There are a lot of times I comment on blog posts with something like, “I can’t wait to make this!” and I’m not lying, but, obviously, not everything gets made immediately. But this sorbet? As soon a I saw Josie post it, I commented to say I was making it that weekend, and I totally did.
Since I’m still not eating dairy (or eating it very minimally), sorbets have been my go-to frozen treat. This apple version is perfect for the season, and I knew anything from Jeni would be awesome (a Jeni’s ice cream shop just opened near me in Chicago!).
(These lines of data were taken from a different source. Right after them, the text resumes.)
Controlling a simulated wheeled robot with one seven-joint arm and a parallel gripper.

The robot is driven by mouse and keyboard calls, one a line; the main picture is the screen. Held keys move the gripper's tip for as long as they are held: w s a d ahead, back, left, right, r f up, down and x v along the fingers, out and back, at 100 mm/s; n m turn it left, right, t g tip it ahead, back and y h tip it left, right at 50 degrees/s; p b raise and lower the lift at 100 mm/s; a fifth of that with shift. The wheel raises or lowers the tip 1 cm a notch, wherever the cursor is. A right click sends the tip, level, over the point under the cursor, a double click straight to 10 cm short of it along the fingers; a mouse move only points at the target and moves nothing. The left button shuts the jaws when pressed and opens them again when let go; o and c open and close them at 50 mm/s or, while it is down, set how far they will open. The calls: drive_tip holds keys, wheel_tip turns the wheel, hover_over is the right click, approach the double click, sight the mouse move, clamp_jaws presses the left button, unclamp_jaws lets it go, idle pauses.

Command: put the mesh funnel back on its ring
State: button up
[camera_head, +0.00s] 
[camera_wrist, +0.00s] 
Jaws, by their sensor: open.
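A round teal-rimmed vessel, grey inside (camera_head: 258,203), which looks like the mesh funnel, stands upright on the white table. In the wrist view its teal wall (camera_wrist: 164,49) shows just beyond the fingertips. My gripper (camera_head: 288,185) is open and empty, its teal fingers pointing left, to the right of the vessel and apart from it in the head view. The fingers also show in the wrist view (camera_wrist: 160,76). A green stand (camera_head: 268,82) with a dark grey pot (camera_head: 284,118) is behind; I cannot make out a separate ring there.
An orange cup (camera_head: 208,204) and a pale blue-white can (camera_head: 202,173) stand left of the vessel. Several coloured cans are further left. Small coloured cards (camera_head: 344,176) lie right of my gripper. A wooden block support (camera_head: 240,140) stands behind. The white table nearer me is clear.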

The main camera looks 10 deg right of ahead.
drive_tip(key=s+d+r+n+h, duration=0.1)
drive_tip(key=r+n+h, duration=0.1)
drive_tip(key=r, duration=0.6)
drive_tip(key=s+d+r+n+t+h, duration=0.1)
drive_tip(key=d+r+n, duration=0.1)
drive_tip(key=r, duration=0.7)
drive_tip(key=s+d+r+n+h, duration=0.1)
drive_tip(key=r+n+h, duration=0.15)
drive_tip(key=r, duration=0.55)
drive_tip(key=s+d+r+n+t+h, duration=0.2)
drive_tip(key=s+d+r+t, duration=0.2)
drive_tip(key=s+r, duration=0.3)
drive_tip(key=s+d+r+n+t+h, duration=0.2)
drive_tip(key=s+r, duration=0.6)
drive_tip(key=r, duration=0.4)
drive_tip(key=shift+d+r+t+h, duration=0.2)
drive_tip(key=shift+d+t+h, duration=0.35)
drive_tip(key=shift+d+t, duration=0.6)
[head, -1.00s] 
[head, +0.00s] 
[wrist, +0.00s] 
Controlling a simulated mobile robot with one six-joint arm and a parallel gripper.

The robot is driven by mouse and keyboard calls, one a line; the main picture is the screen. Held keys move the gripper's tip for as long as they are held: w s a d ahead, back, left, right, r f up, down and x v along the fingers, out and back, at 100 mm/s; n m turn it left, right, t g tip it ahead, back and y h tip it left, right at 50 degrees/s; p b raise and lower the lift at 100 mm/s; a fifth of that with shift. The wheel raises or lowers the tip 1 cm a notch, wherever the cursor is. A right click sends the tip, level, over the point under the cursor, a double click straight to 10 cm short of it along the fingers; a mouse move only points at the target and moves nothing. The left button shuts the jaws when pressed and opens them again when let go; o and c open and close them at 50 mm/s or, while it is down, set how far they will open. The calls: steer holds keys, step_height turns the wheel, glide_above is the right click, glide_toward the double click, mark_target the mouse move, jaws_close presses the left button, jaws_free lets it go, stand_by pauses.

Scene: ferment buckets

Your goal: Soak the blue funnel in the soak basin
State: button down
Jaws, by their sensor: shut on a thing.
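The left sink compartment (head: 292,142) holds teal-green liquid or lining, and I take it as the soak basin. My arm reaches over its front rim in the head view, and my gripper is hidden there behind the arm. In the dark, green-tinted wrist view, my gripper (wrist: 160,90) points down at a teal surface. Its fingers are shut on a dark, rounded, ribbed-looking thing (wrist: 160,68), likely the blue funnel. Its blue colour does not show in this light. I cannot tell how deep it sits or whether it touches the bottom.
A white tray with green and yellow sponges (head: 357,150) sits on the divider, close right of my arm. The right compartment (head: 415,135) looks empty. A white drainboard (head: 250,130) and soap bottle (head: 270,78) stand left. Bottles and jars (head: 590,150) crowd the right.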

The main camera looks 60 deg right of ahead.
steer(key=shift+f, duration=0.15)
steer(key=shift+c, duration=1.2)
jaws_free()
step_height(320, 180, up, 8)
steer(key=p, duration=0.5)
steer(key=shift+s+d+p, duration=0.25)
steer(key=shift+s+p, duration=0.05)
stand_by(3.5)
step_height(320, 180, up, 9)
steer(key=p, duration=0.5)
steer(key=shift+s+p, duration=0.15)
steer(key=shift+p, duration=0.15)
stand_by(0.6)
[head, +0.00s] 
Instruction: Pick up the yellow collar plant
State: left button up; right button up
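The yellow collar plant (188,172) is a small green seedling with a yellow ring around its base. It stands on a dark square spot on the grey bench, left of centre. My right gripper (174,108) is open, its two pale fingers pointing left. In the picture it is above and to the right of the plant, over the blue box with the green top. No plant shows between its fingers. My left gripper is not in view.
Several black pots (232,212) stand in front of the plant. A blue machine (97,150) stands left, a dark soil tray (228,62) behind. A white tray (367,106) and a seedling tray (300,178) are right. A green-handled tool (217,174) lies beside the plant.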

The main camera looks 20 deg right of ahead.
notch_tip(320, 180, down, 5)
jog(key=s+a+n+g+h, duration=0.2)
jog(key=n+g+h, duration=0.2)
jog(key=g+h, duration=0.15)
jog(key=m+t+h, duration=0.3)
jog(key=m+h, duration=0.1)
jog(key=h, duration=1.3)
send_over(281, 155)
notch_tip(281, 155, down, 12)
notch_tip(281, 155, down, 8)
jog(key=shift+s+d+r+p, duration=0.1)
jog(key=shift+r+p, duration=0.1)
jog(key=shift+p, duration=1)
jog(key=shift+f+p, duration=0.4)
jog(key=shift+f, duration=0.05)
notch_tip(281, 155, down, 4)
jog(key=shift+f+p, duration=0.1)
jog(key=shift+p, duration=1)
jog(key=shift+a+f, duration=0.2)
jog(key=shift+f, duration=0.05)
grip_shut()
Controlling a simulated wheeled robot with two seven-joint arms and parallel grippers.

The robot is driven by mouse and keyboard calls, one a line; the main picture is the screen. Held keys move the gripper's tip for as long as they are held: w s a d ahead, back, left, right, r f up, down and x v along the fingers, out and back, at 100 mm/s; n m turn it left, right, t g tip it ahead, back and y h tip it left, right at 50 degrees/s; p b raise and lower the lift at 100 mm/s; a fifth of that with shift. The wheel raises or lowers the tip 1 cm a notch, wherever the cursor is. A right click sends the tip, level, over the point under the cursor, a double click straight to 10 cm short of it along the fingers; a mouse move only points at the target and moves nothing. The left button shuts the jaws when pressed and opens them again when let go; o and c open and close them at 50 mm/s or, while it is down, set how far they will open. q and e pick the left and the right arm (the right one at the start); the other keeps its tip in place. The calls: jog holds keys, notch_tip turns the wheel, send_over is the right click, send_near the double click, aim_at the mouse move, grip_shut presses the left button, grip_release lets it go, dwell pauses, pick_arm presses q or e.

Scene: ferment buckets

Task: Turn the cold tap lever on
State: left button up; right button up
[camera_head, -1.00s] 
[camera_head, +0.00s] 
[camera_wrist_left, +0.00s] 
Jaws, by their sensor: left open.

After you bake the apples in a mixture of cider, cinnamon, and sugar, all you need to do is puree it before chilling and freezing it. If I were eating butter, I would absolutely consider adding pie crust pieces to this. It really just tastes exactly like apple pie filling, which, if you couldn’t already figure it out, means it’s awesome.
Zachary helped me make this and I think this may have resulted in us using a bit more cinnamon than the recipe called for. 🙂 I’m putting the original amount below, but I’d probably use a heaping teaspoon, because you can never have too much cinnamon in my mind.
Baked Apple Sorbet
1.5 cups unfiltered apple cider
1.5 lbs. apples, peeled, cored, and quartered
1/2 cup sugar
1/4 cup brown sugar
1/2 cup water
1/4 cup light corn syrup
1 tsp. ground cinnamon
1 vanilla bean, split with the seeds scraped out
Preheat the oven to 350.
Place all the ingredients in a baking dish, tossing to combine. Cover the pan with foil and bake for about 30-45 minutes, or until apples are tender and soft. Remove from the oven and cool to room temperature.
Remove the vanilla bean. Add the remaining ingredients (in batches, if necessary) to the bowl of a food processor and puree until completely smooth.** Refrigerate the mixture until completely chilled, several hours or overnight.
Churn the sorbet in your ice cream maker according to your manufacturer’s directions. Freeze until form (this took about 6 hours for me).
*The recipe calls for tart apples like granny smith, but I used a few gala and one granny smith, since I’m not a huge granny smith fan and I like gala apples in apple treats.
**The recipe calls for straining the mixture, but I’m lazy so I didn’t. There aren’t any seeds or anything,and my puree was pretty smooth, so I noticed no ill effects and I saved myself some time and frustration (I get annoyed pushing things through a sieve; what can I say?)